WHAT THE EXERCISE ASKS: Set down each line of the material that follows, exactly, with no pictures.

ENTRIES PROVIDED:
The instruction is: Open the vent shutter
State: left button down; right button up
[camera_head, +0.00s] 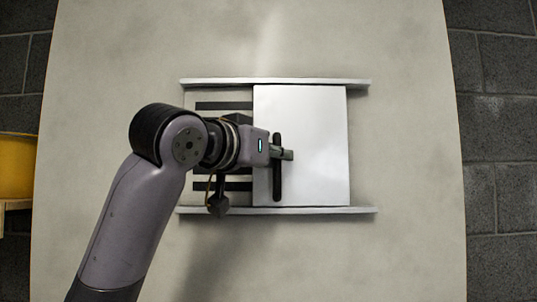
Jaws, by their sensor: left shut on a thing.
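The vent shutter (318,145) is a plain white panel set between an upper rail (300,82) and a lower rail (310,210). It stands toward the right part of the rails. Left of it, dark vent slots (222,105) show, partly hidden behind my arm. A dark upright handle (278,185) is on the shutter's left side. My left gripper (284,154) reaches in from the left and is shut on the handle's middle. The fingertips are small, and the gripper body hides part of the shutter's left edge. My right gripper is out of view.
The rails are fixed on a pale, wide panel (410,150) with bare surface all round. Dark grey block wall (500,130) shows at both sides. A yellow object (17,165) sits on a light ledge (16,204) at the far left edge.

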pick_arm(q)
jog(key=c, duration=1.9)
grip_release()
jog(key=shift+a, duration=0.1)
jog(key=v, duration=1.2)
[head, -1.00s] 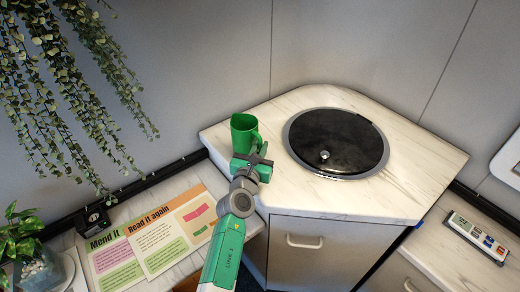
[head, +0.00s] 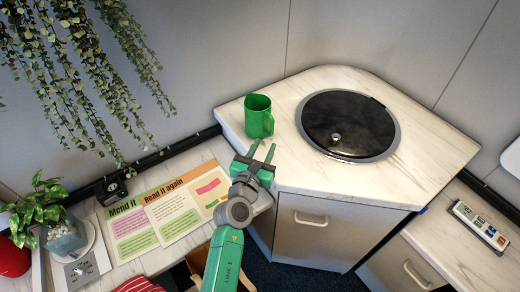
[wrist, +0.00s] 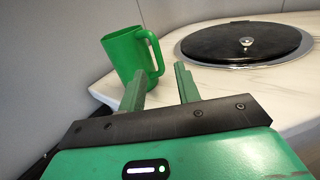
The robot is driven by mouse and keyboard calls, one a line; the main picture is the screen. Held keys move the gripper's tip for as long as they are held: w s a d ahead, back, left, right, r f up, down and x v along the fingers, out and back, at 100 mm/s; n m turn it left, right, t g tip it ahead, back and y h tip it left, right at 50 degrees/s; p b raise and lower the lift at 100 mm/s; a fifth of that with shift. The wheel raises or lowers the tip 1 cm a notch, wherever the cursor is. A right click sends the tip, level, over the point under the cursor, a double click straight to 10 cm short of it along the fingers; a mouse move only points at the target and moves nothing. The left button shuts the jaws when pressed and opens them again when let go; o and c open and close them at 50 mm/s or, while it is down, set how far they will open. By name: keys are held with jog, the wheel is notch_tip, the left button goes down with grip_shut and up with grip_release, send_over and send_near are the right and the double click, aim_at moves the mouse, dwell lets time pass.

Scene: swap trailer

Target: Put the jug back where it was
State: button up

TASK OUTPUT:
The instruction is: Open the vent shutter
State: left button down; right button up
[camera_head, +0.00s] 
Jaws, by their sensor: left shut on a thing.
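The vent shutter (318,145) is a plain white panel set between an upper rail (300,82) and a lower rail (310,210). It stands toward the right part of the rails. Left of it, dark vent slots (222,105) show, partly hidden behind my arm. A dark upright handle (278,185) is on the shutter's left side. My left gripper (284,154) reaches in from the left and is shut on the handle's middle. The fingertips are small, and the gripper body hides part of the shutter's left edge. My right gripper is out of view.
The rails are fixed on a pale, wide panel (410,150) with bare surface all round. Dark grey block wall (500,130) shows at both sides. A yellow object (17,165) sits on a light ledge (16,204) at the far left edge.

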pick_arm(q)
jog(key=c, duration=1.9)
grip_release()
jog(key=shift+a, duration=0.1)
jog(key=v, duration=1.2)
[head, -1.00s] 
[head, +0.00s] 
[wrist, +0.00s] 
The robot is driven by mouse and keyboard calls, one a line; the main picture is the screen. Held keys move the gripper's tip for as long as they are held: w s a d ahead, back, left, right, r f up, down and x v along the fingers, out and back, at 100 mm/s; n m turn it left, right, t g tip it ahead, back and y h tip it left, right at 50 degrees/s; p b raise and lower the lift at 100 mm/s; a fifth of that with shift. The wheel raises or lowers the tip 1 cm a notch, wherever the cursor is. A right click sends the tip, level, over the point under the cursor, a double click straight to 10 cm short of it along the fingers; a mouse move only points at the target and moves nothing. The left button shuts the jaws when pressed and opens them again when let go; o and c open and close them at 50 mm/s or, while it is down, set how far they will open. By name: keys are held with jog, the wheel is notch_tip, the left button goes down with grip_shut and up with grip_release, send_over and send_near are the right and the double click, aim_at moves the mouse, dwell lets time pass.

Scene: swap trailer

Target: Put the jug back where it was
State: button up

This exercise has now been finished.